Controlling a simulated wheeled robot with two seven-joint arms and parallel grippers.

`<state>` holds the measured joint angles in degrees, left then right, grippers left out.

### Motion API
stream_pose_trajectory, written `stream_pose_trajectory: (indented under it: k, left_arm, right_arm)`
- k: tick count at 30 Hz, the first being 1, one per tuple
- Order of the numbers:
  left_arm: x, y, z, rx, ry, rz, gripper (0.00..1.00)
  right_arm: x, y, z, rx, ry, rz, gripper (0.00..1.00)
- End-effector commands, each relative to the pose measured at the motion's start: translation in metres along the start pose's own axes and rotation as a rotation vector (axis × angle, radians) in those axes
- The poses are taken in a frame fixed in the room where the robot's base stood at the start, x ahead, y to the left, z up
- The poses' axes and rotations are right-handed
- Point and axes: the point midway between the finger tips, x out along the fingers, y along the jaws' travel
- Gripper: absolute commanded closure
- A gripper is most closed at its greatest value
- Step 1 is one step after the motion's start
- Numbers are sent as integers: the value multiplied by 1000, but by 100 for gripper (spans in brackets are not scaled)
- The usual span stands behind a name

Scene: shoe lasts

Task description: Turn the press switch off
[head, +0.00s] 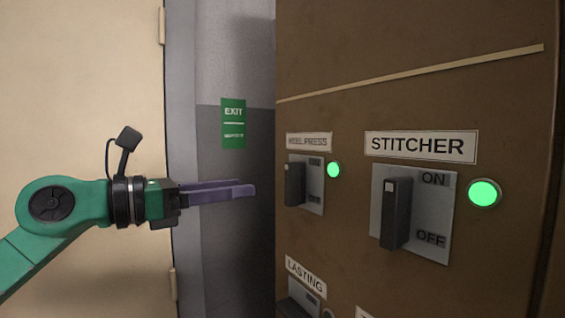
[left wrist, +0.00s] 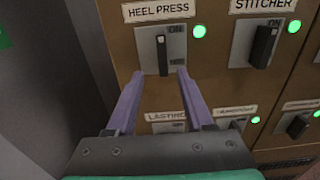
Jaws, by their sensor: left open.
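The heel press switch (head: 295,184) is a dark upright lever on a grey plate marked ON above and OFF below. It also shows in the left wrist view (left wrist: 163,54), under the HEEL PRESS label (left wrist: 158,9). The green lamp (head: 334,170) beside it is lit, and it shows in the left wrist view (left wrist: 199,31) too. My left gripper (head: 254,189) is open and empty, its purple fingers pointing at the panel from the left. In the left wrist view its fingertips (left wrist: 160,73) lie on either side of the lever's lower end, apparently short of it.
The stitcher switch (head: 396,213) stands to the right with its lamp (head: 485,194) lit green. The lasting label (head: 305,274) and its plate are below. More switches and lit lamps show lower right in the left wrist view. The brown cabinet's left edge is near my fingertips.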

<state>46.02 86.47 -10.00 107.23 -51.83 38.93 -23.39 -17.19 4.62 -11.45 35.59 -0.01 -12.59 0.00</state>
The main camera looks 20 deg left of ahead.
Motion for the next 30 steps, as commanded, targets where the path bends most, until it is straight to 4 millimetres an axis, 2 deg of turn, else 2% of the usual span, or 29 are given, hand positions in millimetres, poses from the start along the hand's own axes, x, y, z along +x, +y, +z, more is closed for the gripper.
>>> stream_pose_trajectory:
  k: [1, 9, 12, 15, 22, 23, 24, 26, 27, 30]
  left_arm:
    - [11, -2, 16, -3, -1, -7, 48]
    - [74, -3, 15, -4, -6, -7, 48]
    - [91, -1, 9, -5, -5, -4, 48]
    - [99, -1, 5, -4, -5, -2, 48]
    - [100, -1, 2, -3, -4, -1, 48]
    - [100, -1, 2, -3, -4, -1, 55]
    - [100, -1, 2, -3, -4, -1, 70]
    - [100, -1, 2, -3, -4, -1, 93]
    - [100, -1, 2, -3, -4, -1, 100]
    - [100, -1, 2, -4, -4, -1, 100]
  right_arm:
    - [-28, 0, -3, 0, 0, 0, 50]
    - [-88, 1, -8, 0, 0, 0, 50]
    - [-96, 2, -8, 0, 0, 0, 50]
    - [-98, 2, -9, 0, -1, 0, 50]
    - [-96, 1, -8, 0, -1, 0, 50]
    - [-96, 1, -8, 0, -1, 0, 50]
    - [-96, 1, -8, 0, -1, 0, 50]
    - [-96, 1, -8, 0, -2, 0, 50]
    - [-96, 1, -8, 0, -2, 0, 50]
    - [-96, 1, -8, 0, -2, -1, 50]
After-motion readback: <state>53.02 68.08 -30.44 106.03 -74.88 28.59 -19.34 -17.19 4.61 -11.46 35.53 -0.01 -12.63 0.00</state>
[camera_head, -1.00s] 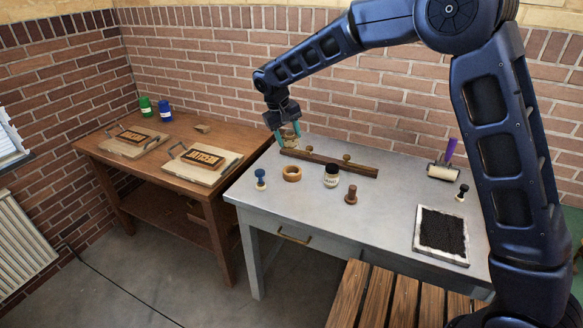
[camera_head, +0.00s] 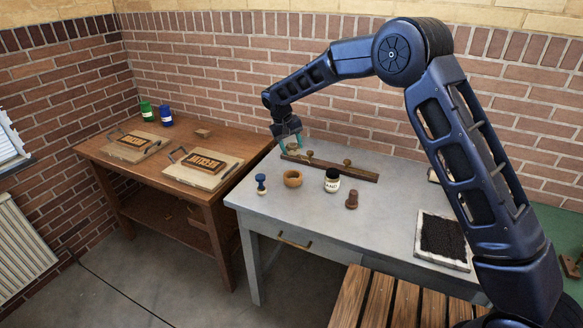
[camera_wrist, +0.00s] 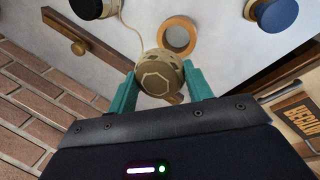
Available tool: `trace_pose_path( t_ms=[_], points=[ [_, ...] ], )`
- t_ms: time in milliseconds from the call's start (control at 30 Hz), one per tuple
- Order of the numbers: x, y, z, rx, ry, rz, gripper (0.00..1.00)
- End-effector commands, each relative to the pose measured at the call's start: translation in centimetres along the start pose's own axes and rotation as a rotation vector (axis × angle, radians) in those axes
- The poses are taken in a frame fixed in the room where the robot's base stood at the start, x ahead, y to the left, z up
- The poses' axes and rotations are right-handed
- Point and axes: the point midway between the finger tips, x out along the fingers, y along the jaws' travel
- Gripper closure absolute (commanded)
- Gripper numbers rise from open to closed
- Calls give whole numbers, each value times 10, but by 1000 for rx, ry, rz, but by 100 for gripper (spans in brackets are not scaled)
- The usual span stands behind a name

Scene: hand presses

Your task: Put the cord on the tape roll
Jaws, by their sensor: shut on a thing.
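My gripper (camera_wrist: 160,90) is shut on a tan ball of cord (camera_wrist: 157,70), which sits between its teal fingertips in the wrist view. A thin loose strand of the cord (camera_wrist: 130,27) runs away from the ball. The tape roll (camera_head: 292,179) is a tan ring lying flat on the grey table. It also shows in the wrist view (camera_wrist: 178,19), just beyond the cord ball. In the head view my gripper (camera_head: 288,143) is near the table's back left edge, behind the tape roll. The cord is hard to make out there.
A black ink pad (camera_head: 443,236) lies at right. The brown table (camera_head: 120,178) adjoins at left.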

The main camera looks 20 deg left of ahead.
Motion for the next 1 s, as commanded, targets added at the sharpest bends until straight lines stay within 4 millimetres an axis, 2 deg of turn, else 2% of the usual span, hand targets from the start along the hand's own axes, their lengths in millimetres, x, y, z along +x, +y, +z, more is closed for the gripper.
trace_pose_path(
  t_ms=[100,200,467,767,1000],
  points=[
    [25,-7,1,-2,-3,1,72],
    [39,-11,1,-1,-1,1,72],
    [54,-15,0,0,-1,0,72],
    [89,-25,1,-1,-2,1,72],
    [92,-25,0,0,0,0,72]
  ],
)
------------
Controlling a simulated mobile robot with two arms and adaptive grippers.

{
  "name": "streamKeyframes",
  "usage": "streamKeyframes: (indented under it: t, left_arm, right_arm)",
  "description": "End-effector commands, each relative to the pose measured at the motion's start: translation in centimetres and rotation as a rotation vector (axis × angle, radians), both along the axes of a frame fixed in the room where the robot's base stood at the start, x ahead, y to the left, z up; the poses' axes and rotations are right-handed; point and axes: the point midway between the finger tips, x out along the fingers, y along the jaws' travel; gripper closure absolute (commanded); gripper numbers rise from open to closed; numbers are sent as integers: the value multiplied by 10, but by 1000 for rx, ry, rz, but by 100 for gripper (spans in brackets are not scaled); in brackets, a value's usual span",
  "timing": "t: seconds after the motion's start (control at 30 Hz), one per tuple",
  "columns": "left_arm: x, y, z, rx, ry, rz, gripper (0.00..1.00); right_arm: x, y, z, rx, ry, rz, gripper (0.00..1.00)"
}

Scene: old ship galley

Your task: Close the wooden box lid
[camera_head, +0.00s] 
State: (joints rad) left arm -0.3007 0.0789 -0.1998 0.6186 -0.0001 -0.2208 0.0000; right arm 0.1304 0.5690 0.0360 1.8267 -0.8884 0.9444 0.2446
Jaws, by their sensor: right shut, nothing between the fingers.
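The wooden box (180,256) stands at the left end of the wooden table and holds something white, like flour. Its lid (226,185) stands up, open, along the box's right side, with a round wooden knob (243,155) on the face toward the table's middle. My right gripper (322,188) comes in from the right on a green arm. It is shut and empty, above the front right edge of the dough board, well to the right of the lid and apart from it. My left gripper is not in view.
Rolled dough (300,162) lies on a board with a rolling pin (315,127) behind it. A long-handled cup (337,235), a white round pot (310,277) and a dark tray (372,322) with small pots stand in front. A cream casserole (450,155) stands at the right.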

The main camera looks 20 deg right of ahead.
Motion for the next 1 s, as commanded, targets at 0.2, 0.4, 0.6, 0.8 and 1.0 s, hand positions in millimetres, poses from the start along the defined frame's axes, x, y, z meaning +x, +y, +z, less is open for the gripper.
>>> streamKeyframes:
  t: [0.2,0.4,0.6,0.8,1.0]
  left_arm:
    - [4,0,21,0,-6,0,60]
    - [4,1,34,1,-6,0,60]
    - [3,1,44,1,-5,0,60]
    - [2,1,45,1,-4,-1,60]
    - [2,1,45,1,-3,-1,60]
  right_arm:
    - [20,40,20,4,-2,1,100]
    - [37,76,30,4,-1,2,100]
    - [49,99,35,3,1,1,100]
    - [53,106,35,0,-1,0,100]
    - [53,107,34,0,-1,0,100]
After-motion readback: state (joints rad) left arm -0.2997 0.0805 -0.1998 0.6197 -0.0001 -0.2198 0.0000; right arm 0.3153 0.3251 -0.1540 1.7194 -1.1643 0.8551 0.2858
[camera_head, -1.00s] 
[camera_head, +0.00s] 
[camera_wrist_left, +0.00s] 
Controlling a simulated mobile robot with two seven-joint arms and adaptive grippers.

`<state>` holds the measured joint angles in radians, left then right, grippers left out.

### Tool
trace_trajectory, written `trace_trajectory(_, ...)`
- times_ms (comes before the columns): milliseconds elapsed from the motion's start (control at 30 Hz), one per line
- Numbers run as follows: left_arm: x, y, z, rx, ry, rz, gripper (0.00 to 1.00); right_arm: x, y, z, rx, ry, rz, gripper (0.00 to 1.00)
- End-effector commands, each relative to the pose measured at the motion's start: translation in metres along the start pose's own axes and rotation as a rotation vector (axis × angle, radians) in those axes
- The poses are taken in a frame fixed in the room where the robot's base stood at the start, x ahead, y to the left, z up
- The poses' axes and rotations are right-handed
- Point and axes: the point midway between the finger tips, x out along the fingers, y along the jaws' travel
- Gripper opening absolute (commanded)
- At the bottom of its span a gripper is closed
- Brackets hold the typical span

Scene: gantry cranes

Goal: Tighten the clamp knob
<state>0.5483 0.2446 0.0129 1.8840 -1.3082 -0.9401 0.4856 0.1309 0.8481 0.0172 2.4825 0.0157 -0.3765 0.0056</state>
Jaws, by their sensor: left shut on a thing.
------------
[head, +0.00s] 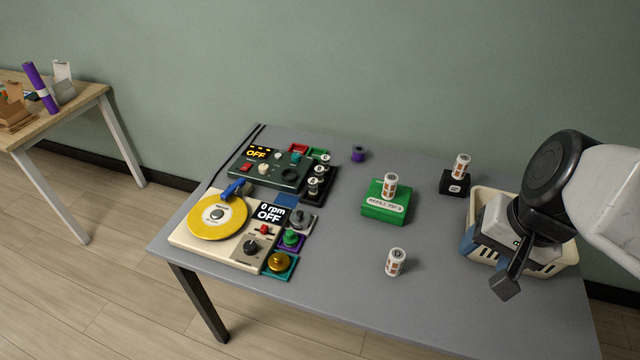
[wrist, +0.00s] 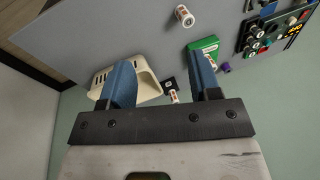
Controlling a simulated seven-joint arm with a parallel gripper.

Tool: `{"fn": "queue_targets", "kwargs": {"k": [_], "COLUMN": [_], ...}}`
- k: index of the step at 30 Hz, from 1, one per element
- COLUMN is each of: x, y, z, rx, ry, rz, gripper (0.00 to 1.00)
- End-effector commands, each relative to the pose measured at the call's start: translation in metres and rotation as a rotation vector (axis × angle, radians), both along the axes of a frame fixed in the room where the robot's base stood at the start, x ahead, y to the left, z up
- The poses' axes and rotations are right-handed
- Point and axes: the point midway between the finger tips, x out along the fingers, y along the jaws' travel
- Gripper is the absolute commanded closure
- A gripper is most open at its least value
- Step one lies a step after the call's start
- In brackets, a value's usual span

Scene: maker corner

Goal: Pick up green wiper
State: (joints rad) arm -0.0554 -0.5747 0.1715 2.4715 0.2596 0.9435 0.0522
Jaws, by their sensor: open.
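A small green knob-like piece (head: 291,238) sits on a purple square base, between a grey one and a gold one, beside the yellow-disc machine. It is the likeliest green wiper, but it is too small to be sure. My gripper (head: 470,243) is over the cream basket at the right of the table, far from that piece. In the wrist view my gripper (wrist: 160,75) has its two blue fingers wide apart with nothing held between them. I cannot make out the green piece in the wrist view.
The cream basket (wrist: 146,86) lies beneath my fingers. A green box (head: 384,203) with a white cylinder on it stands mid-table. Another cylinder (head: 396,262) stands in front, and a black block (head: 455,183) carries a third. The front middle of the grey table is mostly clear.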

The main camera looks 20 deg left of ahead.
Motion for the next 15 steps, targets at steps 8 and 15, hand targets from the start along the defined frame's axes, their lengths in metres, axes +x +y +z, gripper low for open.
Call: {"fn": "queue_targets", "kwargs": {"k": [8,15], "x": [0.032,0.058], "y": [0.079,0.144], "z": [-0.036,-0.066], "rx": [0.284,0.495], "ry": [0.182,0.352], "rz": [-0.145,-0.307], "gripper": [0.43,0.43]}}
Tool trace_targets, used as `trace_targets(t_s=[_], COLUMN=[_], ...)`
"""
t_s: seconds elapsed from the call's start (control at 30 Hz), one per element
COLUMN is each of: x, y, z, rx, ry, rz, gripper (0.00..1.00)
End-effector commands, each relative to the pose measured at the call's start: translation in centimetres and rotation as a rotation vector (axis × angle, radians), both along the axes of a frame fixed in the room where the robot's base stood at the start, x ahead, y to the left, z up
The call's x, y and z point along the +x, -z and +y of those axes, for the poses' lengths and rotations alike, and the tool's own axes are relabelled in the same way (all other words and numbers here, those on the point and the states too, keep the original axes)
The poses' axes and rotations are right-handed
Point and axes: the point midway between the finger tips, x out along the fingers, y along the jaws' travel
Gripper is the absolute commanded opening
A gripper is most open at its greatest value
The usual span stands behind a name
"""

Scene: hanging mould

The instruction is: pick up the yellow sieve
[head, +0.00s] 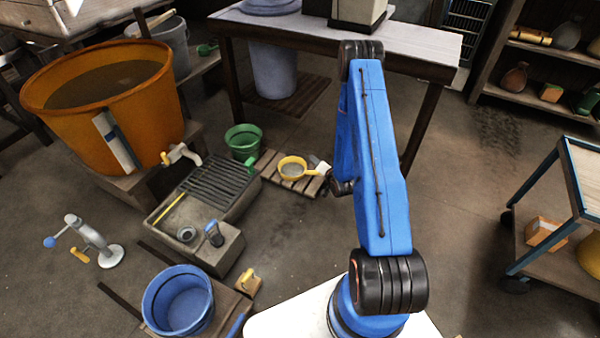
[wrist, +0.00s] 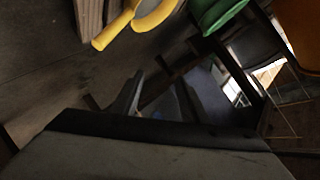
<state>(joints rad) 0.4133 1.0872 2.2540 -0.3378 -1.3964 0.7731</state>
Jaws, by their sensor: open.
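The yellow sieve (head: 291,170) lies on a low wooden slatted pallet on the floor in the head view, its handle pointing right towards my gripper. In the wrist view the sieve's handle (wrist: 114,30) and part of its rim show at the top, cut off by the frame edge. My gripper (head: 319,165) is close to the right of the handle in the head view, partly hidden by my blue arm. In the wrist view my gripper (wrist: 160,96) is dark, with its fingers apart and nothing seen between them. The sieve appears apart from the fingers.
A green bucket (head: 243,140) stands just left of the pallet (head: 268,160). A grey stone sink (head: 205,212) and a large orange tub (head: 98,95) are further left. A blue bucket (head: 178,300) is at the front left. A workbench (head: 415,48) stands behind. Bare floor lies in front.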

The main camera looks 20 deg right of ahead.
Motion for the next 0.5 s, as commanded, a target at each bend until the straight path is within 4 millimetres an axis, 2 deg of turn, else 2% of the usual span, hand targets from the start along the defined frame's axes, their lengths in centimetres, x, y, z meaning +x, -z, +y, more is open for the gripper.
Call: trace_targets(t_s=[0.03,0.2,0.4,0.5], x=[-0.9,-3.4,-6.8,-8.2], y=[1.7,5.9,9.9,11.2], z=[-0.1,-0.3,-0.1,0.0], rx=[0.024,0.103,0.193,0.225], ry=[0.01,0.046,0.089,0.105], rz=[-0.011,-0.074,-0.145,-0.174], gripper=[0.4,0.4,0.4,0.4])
------------
- **What the exercise asks**: Quote word for word every line from the one that has "- Numbers run" through the one that has "Jaws, by their sensor: left shut on a thing.".

- **Result**:
- Numbers run as follows: left_arm: x, y, z, rx, ry, rz, gripper (0.00 to 1.00); right_arm: x, y, z, rx, ry, rz, gripper (0.00 to 1.00)
- End-effector commands, each relative to the pose measured at the motion's start: translation in metres along the start pose's own axes and rotation as a rotation vector (axis × angle, radians) in those axes
- The poses are taken in a frame fixed in the room where the robot's base stood at the start, x ahead, y to the left, z up
- The poses' axes and rotations are right-handed
- Point and axes: the point midway between the finger tips, x out along the fingers, y along the jaws' travel
- Gripper opening absolute (commanded)
- At the bottom of its span a gripper is closed
- Brackets hold the typical span

Scene: gantry cranes

Goal: Tighten the clamp knob
<state>0.5483 0.2446 0.0129 1.8840 -1.3082 -0.9401 0.4856 0.1309 0.8481 0.0172 2.4825 0.0157 -0.3765 0.0056</state>
Jaws, by their sensor: left shut on a thing.

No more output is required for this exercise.